# [ENTRIES PROVIDED]

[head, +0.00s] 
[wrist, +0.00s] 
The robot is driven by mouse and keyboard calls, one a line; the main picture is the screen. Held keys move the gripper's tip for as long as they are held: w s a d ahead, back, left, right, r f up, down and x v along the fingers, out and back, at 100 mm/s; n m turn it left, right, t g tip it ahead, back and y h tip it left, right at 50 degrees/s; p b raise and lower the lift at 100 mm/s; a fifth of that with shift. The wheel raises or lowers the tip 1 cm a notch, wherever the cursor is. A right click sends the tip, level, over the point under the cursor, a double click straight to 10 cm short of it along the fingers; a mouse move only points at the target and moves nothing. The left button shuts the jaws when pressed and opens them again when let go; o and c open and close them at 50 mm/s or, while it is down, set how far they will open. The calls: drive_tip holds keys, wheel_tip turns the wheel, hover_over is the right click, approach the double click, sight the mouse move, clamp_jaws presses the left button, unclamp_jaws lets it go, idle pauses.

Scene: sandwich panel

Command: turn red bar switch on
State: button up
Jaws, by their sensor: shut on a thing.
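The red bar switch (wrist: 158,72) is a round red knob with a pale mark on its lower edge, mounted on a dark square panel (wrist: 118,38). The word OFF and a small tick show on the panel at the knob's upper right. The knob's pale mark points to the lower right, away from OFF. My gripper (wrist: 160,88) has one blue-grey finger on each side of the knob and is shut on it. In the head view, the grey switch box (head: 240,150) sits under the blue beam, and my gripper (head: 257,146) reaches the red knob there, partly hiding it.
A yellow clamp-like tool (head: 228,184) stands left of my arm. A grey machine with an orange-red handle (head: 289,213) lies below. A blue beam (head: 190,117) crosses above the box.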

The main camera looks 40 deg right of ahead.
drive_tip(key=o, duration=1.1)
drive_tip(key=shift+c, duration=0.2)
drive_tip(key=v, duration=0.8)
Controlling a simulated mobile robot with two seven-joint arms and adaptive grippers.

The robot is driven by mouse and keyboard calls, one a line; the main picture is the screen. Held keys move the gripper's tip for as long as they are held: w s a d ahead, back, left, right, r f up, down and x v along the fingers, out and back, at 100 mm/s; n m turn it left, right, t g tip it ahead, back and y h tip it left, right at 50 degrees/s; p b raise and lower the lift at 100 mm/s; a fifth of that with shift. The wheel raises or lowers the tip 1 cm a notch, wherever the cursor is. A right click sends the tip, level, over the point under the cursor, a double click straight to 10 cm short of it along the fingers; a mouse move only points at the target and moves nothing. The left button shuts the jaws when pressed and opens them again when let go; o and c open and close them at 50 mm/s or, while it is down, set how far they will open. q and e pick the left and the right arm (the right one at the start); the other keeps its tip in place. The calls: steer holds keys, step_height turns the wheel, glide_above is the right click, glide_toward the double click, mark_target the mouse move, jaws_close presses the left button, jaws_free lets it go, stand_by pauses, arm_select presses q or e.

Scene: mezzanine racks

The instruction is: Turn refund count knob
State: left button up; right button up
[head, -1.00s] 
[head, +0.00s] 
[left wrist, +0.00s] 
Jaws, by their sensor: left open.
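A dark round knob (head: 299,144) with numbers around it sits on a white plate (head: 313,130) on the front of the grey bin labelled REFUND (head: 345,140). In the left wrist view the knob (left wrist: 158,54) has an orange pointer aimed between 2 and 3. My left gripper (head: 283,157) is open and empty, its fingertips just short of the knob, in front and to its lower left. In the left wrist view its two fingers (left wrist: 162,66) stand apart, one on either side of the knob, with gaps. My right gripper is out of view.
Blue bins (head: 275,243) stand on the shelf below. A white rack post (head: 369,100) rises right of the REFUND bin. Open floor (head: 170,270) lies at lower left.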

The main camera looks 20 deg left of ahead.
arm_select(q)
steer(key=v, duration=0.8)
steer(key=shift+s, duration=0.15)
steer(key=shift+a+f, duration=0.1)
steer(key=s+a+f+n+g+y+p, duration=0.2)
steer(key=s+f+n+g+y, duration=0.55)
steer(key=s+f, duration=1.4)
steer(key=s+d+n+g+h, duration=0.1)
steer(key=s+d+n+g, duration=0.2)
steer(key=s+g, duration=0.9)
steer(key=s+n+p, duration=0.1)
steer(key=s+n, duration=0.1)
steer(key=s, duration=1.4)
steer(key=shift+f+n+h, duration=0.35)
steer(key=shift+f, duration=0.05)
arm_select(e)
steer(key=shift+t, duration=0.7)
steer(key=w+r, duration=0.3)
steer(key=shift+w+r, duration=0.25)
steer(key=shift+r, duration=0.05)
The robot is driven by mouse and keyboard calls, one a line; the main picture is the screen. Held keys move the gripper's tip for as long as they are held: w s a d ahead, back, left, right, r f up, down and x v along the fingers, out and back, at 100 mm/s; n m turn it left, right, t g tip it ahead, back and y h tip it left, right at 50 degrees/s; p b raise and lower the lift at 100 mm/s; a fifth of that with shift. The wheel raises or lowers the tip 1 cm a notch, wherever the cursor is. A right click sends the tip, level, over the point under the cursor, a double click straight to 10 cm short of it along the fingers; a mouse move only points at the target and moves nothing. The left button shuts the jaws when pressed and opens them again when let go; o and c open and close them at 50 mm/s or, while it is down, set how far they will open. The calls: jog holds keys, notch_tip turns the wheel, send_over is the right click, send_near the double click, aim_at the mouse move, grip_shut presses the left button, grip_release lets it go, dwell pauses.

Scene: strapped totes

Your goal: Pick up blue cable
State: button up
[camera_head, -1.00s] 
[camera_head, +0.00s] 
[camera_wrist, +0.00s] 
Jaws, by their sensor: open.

# [WRITTEN EXERCISE]
Pull out every line from the one with "Scene: strapped totes" to the end of the listing, and output only those.

# [FULL SOLUTION]
Scene: strapped totes

Your goal: Pick up blue cable
State: button up
[camera_head, -1.00s] 
[camera_head, +0.00s] 
[camera_wrist, +0.00s] 
Jaws, by their sensor: open.

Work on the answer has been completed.